Information provided:
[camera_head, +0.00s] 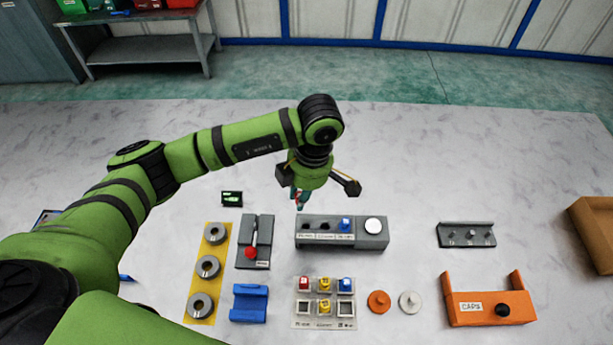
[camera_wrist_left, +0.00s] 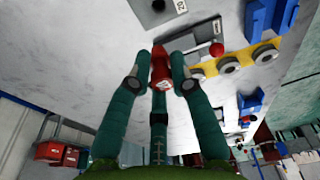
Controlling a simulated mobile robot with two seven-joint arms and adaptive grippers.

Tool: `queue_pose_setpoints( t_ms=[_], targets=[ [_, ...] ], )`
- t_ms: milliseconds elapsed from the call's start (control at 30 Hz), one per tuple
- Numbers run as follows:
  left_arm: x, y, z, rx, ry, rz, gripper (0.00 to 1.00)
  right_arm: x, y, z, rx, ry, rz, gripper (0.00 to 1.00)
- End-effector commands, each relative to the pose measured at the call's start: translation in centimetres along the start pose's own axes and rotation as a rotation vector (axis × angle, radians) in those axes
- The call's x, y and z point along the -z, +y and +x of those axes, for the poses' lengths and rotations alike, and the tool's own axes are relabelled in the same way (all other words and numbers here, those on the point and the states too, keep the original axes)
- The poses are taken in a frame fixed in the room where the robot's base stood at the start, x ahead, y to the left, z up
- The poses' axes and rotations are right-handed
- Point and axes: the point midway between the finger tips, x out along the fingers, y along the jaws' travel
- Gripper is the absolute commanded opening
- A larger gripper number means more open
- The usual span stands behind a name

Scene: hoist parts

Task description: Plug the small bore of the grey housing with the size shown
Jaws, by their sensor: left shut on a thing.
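The grey housing (camera_head: 378,241) stands mid-table with labels on its front. Two dark bores show at its left, then a blue plug (camera_head: 345,224) and a round white cap (camera_head: 373,225). My left gripper (camera_head: 300,197) hangs just behind and above the housing's left end. In the left wrist view its teal fingers (camera_wrist_left: 160,85) are shut around a red plug (camera_wrist_left: 160,66) with a pale mark, held clear of the housing. A small dark display (camera_head: 232,198) with green characters stands at left; its text is too small to read. My right gripper is not in view.
A plug tray (camera_head: 315,323) holds red, yellow and blue plugs, with some slots empty. Orange (camera_head: 378,301) and white discs (camera_head: 410,302) lie beside it. An orange CAPS holder (camera_head: 470,308), grey lever block (camera_head: 254,242), blue block (camera_head: 249,303) and yellow ring strip (camera_head: 211,283) stand around.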

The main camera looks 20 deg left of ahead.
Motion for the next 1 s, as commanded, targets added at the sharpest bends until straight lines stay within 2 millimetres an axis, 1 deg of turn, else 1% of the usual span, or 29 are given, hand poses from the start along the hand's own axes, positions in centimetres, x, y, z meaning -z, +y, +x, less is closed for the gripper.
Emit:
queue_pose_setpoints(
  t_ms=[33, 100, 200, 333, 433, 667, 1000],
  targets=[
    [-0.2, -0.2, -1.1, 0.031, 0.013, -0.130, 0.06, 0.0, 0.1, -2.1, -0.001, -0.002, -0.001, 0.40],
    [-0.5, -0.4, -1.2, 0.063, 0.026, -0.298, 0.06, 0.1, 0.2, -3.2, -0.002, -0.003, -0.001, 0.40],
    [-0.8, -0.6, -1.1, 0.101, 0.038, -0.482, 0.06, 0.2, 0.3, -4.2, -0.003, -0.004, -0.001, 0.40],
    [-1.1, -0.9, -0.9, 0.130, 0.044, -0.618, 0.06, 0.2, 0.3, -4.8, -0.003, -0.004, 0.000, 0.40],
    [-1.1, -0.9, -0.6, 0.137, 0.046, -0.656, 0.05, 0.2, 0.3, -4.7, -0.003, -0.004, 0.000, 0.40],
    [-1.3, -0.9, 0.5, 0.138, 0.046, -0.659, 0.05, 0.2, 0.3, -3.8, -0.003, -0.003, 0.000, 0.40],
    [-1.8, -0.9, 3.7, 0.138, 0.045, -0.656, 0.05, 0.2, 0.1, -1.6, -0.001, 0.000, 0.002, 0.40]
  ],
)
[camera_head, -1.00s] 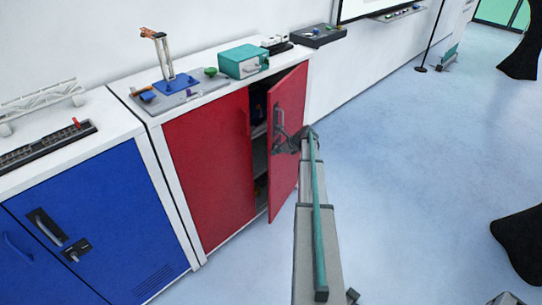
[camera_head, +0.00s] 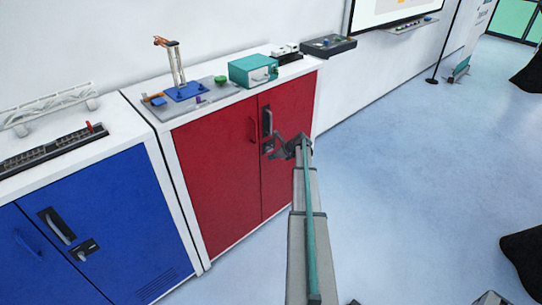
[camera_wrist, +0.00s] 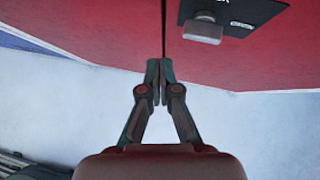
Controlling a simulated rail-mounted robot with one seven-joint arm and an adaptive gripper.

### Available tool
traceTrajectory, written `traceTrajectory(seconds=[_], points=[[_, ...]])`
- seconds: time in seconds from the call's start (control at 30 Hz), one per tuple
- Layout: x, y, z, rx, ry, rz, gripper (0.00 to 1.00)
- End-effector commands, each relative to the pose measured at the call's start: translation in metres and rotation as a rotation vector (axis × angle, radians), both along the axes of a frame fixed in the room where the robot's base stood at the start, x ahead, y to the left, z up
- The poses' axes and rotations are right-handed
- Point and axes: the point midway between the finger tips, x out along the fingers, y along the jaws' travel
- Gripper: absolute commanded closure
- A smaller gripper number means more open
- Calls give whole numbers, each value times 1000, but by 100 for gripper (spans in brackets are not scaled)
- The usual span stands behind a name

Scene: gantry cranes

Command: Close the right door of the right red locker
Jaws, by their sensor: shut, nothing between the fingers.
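The red locker (camera_head: 219,176) stands to the right of a blue one, under a white top. Its right door (camera_head: 292,105) lies flush with the left door, with only a thin seam between them. The right door carries a black handle plate (camera_head: 267,121) and a lock plate below it, which shows in the wrist view (camera_wrist: 205,29). My gripper (camera_head: 278,148) is at the right door's front, by the lock plate. In the wrist view my fingers (camera_wrist: 159,68) are together and empty, near the seam; whether they touch the door I cannot tell.
The blue locker (camera_head: 100,225) stands to the left.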

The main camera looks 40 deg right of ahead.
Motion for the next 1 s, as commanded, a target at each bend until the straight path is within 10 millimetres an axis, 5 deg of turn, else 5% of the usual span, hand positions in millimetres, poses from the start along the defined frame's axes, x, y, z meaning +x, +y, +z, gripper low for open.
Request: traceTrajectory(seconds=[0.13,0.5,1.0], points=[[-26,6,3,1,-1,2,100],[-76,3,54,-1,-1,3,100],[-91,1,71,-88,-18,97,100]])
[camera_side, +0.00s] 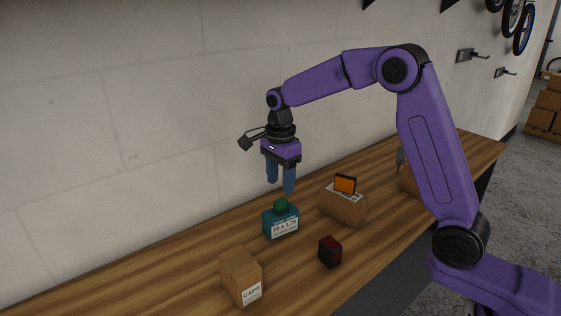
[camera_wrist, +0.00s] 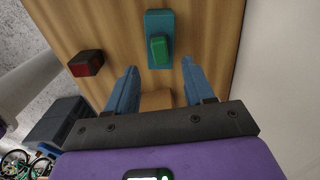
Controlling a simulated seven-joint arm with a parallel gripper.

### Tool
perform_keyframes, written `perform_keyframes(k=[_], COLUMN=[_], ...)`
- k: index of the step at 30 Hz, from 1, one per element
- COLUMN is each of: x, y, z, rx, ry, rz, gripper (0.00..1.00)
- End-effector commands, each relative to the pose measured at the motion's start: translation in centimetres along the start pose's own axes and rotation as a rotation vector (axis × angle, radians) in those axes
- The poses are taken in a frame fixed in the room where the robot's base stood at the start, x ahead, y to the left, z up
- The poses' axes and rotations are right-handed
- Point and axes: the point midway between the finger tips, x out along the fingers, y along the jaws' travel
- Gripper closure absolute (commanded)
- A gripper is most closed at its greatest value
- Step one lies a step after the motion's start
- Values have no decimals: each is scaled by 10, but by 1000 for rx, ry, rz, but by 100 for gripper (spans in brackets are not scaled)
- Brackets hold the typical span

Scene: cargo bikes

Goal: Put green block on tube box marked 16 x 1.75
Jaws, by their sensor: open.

Exercise goal:
In your copy, leave out the pictures and reproduce the material above exactly.

Solved problem:
[camera_head, +0.00s] 
[camera_wrist_left, +0.00s] 
Controlling a simulated mobile robot with two seven-joint arms and adaptive grippers.

Tool: `queue_pose_setpoints( t_ms=[_], targets=[ [_, ...] ], )`
- t_ms: milliseconds elapsed from the call's start (control at 30 Hz), one per tuple
- Numbers run as follows:
  left_arm: x, y, z, rx, ry, rz, gripper (0.00 to 1.00)
  right_arm: x, y, z, rx, ry, rz, gripper (0.00 to 1.00)
- End-effector commands, each relative to the pose measured at the call's start: translation in centimetres along the start pose's own axes and rotation as a rotation vector (axis × angle, radians) in those axes
- The call's x, y and z point along the -z, +y and +x of those axes, for the poses' lengths and rotations alike, and the tool's own axes are relabelled in the same way (all other words and numbers here, those on the point and the states too, keep the original axes)
- The poses are taken in a frame fixed in the room where the robot's base stood at the start, x ahead, y to the left, z up
- The poses' axes and rotations are right-handed
- Point and axes: the point midway between the finger tips, x out along the fingers, y along the jaws' travel
- Gripper is the absolute commanded opening
- A larger gripper number means more open
- The usual span stands behind a name

Scene: hoist parts

Task description: Plug the small bore of the grey housing with the size shown
Jaws, by their sensor: left shut on a thing.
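The grey housing (camera_head: 378,241) stands mid-table with labels on its front. Two dark bores show at its left, then a blue plug (camera_head: 345,224) and a round white cap (camera_head: 373,225). My left gripper (camera_head: 300,197) hangs just behind and above the housing's left end. In the left wrist view its teal fingers (camera_wrist_left: 160,85) are shut around a red plug (camera_wrist_left: 160,66) with a pale mark, held clear of the housing. A small dark display (camera_head: 232,198) with green characters stands at left; its text is too small to read. My right gripper is not in view.
A plug tray (camera_head: 315,323) holds red, yellow and blue plugs, with some slots empty. Orange (camera_head: 378,301) and white discs (camera_head: 410,302) lie beside it. An orange CAPS holder (camera_head: 470,308), grey lever block (camera_head: 254,242), blue block (camera_head: 249,303) and yellow ring strip (camera_head: 211,283) stand around.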

The main camera looks 20 deg left of ahead.
Motion for the next 1 s, as commanded, targets added at the sharpest bends until straight lines stay within 2 millimetres an axis, 1 deg of turn, else 1% of the usual span, or 29 are given, hand poses from the start along the hand's own axes, positions in centimetres, x, y, z meaning -z, +y, +x, less is closed for the gripper.
Emit:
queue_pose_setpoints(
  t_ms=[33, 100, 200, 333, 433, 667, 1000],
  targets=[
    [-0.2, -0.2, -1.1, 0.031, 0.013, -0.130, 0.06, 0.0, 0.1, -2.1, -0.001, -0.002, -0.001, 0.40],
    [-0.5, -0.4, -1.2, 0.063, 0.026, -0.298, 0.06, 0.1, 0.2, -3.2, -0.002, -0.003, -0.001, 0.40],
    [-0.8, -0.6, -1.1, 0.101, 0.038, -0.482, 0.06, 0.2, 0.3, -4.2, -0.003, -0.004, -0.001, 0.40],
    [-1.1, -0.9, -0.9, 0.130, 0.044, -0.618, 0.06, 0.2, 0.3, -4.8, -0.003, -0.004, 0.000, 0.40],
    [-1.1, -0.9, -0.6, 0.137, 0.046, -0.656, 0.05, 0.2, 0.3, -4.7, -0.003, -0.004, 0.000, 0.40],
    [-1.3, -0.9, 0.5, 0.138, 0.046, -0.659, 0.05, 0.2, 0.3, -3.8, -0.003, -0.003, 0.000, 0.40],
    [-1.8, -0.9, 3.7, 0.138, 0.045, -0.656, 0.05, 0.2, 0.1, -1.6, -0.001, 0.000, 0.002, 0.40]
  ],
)
[camera_head, -1.00s] 
[camera_head, +0.00s] 
[camera_wrist, +0.00s] 
Controlling a simulated rail-mounted robot with one seven-joint arm and an adaptive gripper.

### Available tool
traceTrajectory, written `traceTrajectory(seconds=[_], points=[[_, ...]])`
- seconds: time in seconds from the call's start (control at 30 Hz), one per tuple
- Layout: x, y, z, rx, ry, rz, gripper (0.00 to 1.00)
- End-effector commands, each relative to the pose measured at the call's start: translation in metres and rotation as a rotation vector (axis × angle, radians), both along the axes of a frame fixed in the room where the robot's base stood at the start, x ahead, y to the left, z up
- The poses' axes and rotations are right-handed
- Point and axes: the point midway between the finger tips, x out along the fingers, y along the jaws' travel
- Gripper: absolute commanded closure
- A smaller gripper number means more open
- Calls give whole numbers, each value times 1000, but by 100 for gripper (spans in brackets are not scaled)
- The usual span stands behind a name

Scene: gantry cranes

Command: Close the right door of the right red locker
Jaws, by their sensor: shut, nothing between the fingers.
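The red locker (camera_head: 219,176) stands to the right of a blue one, under a white top. Its right door (camera_head: 292,105) lies flush with the left door, with only a thin seam between them. The right door carries a black handle plate (camera_head: 267,121) and a lock plate below it, which shows in the wrist view (camera_wrist: 205,29). My gripper (camera_head: 278,148) is at the right door's front, by the lock plate. In the wrist view my fingers (camera_wrist: 159,68) are together and empty, near the seam; whether they touch the door I cannot tell.
The blue locker (camera_head: 100,225) stands to the left.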

The main camera looks 40 deg right of ahead.
Motion for the next 1 s, as commanded, a target at each bend until the straight path is within 10 millimetres an axis, 5 deg of turn, else 5% of the usual span, hand positions in millimetres, poses from the start along the defined frame's axes, x, y, z meaning +x, +y, +z, gripper low for open.
Request: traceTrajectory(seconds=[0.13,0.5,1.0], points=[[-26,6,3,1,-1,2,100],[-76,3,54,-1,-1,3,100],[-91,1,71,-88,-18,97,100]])
[camera_side, +0.00s] 
[camera_wrist, +0.00s] 
Controlling a simulated seven-joint arm with a parallel gripper.

### Tool
perform_keyframes, written `perform_keyframes(k=[_], COLUMN=[_], ...)`
- k: index of the step at 30 Hz, from 1, one per element
- COLUMN is each of: x, y, z, rx, ry, rz, gripper (0.00..1.00)
- End-effector commands, each relative to the pose measured at the motion's start: translation in centimetres along the start pose's own axes and rotation as a rotation vector (axis × angle, radians) in those axes
- The poses are taken in a frame fixed in the room where the robot's base stood at the start, x ahead, y to the left, z up
- The poses' axes and rotations are right-handed
- Point and axes: the point midway between the finger tips, x out along the fingers, y along the jaws' travel
- Gripper closure absolute (commanded)
- A gripper is most closed at its greatest value
- Step one lies a step after the motion's start
- Values have no decimals: each is scaled by 10, but by 1000 for rx, ry, rz, but by 100 for gripper (spans in brackets are not scaled)
- Brackets hold the typical span

Scene: cargo bikes

Goal: Put green block on tube box marked 16 x 1.75
Jaws, by their sensor: open.

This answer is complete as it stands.